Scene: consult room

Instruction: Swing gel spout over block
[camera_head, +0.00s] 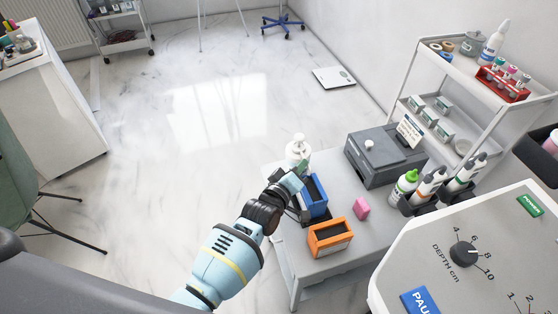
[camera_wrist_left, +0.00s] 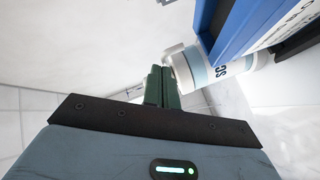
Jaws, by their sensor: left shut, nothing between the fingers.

***

▶ **YOUR OBJECTIVE**: Pictures are excluded; copy all other data exactly as shown.

▶ **COMPLETE ANSWER**:
Scene: consult room

Instruction: Swing gel spout over block
[camera_head, +0.00s] 
[camera_wrist_left, +0.00s] 
Jaws, by their sensor: left shut, nothing between the fingers.

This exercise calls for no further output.